İNCELEME VE GEREKÇE : Dava hukuki niteliği itibariyle icra müdürlüğünce yapılan icra takibine İİK 67. maddesi uyarınca itirazın iptali ile icra inkar tazminatına hükmedilmesine ilişkindir.
Celp edilen —— Esas sayılı dosyasının incelenemesinde; davacı tarafın alacağına istinaden 21/08/2020 tarihinde 7.384,90 TL alacağının tahsili için icra takibi başlattıkları, davalı tarafın süresi içerisinde yapmış oldukları itiraz üzerine takibin durduğu ve davanın İİK 67 maddesi gereğince 1 yıllık hak düşürücü süre içinde açıldığı anlaşılmıştır.
Tarafların iddia ve savunmalarının değerlendirilmesi sonucunda; uyuşmazlığın, davacının, dava dışı sigortalısına 24/11/2018 tarihinde meydana gelen hırsızlık olayı neticesinde ödediği maddi zararın TTK 1472. MD. Ye dayalı olarak tahsili amacıyla davalı aleyhine başlatılan icra takibine itirazın iptaline %20 icra inkar tazminatı talebine yönelik olduğu anlaşılmıştır.

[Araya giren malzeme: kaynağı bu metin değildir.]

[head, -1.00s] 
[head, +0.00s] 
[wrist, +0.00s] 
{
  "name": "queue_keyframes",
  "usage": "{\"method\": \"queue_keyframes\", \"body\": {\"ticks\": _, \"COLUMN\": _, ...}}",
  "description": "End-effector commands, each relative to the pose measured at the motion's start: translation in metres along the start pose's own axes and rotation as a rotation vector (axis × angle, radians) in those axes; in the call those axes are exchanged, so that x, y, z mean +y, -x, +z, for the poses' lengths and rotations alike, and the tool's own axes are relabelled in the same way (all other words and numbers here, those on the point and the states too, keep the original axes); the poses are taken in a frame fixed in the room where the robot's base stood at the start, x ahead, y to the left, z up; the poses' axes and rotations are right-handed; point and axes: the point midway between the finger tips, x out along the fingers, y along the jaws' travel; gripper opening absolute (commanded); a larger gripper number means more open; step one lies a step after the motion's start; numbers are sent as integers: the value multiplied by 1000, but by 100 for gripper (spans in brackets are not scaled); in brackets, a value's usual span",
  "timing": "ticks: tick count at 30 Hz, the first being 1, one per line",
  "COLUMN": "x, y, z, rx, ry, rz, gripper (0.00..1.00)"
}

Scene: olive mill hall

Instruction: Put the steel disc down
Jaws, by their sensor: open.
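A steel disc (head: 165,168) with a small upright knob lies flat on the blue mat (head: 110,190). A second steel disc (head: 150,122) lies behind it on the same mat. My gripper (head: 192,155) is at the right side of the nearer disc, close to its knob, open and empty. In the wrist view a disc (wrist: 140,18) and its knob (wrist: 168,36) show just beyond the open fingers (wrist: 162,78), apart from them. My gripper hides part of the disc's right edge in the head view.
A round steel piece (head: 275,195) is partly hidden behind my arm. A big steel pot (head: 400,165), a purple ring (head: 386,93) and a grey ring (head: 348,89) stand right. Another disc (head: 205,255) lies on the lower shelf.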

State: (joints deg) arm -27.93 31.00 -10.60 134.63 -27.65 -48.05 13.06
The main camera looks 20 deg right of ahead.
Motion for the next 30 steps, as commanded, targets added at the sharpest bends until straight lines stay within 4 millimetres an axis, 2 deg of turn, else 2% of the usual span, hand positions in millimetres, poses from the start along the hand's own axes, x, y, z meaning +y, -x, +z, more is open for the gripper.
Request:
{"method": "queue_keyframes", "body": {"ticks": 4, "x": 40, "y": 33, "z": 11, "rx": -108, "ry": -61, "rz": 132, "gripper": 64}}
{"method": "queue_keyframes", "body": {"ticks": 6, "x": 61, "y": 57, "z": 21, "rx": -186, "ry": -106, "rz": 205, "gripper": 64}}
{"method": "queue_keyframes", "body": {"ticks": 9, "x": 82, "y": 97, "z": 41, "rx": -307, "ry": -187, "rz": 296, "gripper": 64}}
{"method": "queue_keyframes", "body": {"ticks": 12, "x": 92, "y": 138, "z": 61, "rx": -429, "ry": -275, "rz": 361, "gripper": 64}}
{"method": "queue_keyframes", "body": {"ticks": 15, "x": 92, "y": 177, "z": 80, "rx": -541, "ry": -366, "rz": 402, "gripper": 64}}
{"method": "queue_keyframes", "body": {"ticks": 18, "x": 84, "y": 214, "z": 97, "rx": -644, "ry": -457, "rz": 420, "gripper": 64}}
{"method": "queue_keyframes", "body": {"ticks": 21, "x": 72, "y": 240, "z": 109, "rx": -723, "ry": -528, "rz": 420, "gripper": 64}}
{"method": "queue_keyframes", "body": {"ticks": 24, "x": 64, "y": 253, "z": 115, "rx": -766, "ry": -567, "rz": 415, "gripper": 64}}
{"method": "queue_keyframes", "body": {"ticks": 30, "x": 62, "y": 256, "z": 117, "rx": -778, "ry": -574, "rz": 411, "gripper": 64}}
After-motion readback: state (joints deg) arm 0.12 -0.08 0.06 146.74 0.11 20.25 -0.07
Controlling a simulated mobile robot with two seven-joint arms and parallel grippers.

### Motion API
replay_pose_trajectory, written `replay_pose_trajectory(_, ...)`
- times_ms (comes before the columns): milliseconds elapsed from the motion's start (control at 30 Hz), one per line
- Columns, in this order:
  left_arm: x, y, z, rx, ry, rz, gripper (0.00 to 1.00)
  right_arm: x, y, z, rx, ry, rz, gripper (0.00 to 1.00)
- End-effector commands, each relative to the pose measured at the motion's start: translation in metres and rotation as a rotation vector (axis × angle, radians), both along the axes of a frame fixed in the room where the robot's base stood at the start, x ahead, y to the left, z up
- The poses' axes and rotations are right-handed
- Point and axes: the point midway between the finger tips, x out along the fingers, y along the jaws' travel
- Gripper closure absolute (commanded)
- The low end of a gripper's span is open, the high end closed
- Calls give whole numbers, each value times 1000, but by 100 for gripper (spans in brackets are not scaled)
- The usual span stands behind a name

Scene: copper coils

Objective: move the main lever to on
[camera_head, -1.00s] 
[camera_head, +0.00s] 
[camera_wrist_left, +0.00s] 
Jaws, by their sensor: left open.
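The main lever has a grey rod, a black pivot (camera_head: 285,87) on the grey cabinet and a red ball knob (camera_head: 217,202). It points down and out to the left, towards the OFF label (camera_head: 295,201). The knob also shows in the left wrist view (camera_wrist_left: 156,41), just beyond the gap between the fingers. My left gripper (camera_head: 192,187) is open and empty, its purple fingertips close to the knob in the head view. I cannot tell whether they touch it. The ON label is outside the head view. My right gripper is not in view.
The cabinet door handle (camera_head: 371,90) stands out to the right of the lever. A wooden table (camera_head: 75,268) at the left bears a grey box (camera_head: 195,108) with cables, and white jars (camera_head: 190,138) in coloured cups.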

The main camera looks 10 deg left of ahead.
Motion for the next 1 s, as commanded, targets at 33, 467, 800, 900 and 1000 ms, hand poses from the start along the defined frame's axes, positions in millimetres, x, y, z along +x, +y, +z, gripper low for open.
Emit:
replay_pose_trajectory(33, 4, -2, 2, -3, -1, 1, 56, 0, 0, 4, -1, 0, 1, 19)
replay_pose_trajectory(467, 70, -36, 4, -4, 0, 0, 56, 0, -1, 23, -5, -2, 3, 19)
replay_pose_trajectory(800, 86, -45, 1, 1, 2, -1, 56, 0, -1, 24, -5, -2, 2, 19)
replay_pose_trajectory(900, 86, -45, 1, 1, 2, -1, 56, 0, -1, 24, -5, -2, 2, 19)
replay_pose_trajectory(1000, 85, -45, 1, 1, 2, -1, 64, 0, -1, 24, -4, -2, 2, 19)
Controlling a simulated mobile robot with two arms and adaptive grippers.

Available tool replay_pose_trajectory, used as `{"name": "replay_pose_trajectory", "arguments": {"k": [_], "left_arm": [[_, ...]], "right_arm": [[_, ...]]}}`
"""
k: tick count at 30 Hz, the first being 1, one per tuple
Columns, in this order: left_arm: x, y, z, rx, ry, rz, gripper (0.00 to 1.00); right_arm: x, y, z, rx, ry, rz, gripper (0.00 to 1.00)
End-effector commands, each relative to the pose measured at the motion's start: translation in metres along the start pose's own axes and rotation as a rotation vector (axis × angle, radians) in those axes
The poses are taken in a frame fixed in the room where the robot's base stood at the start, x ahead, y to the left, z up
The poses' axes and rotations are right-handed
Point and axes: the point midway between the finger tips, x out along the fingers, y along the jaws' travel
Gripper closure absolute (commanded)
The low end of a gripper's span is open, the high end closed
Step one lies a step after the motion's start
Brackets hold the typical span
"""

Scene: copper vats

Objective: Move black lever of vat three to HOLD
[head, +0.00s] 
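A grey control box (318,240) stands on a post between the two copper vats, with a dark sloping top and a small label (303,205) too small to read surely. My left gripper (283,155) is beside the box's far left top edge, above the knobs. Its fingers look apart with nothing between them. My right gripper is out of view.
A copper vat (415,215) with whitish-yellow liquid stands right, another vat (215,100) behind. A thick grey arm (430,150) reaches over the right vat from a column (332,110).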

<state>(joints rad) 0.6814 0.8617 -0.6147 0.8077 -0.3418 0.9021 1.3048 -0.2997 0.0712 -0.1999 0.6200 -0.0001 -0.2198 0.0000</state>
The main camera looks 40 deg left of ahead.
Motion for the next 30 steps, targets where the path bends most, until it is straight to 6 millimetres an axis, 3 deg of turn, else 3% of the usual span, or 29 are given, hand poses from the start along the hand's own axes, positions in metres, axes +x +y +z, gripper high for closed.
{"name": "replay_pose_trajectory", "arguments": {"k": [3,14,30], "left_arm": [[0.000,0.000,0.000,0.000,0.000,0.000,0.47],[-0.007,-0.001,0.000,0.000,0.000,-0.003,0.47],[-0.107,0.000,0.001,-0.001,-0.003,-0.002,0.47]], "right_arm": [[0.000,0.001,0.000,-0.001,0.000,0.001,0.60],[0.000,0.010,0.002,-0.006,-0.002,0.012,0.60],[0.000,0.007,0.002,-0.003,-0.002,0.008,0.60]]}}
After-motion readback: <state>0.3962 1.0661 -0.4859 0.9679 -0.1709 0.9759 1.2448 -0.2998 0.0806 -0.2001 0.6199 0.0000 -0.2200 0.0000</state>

Tarafların delilleri toplanarak, tarafların iddia ve savunmaları, dosya kapsamı ile mahkememizce yapılan ön inceleme duruşmasında zapta geçen beyanlar ve uyuşmazlık tespiti dikkate alınarak davacı alacağının bulunup bulunmadığının tespiti için dosya üzerinde inceleme yapmak suretiyle dava dosyası güvenlik uzmanı bilirkişisi, sigorta bilirkişisi ve makine mühendisinden oluşandosyada mübrez 04/09/2022 tarihli bilirkişi heyet raporu tanzim ettirilmiştir.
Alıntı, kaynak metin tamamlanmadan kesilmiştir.